### COLLECTED DATA

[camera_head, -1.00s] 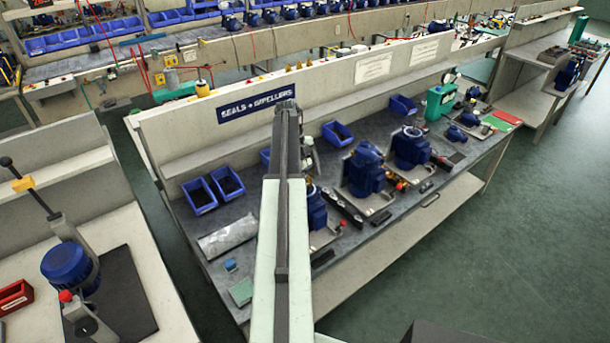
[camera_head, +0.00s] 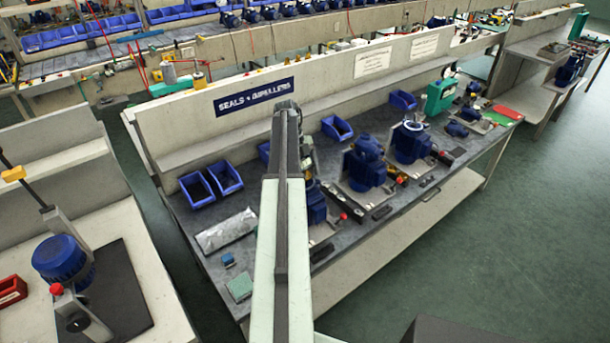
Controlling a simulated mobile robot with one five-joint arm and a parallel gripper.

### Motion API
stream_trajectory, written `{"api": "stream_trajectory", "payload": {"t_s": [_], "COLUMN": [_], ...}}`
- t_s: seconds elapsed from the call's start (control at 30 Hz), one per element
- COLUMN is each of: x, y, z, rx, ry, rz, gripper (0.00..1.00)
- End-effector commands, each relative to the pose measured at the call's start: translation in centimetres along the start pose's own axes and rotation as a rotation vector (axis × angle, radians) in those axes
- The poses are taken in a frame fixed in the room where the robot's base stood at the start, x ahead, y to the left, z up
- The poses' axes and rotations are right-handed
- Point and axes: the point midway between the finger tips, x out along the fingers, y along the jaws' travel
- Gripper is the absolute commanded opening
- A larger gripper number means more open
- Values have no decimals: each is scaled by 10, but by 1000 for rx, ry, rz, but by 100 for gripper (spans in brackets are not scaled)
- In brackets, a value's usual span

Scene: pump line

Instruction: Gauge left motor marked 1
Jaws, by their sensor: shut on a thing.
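Several blue motors stand on plates on the grey bench top. The leftmost motor (camera_head: 316,207) is partly hidden behind my arm. A second motor (camera_head: 366,167) stands in the middle, and a third motor (camera_head: 409,143) with a pale ring on top stands to its right. No mark 1 is readable on any of them. A green device (camera_head: 440,98) stands farther right, with a small round pale dial (camera_head: 449,70) above it; I cannot tell whether this is the gauge. My arm reaches over the bench left of the motors. Its jaws and anything in them are hidden behind the arm.
Blue bins (camera_head: 197,190), a silver packet (camera_head: 226,230) and a green block (camera_head: 239,287) lie on the bench's left part. Another bench holds a blue-capped press (camera_head: 62,260). The floor at right is clear.

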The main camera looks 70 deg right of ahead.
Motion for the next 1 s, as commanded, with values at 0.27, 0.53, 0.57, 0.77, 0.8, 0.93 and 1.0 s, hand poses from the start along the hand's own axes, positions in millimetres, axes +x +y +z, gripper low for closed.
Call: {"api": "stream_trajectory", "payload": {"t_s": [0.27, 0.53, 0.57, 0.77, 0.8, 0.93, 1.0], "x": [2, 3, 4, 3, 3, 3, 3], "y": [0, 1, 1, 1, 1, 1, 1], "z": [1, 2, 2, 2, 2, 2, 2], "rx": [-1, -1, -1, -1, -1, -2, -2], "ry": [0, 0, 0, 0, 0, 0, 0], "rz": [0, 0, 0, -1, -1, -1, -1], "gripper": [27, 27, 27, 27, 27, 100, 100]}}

### TASK REQUIREMENTS
Select, from the listing, all lines that include the word "ahead".

### SOLUTION TO THE EXERCISE
- The poses are taken in a frame fixed in the room where the robot's base stood at the start, x ahead, y to the left, z up
The main camera looks 70 deg right of ahead.

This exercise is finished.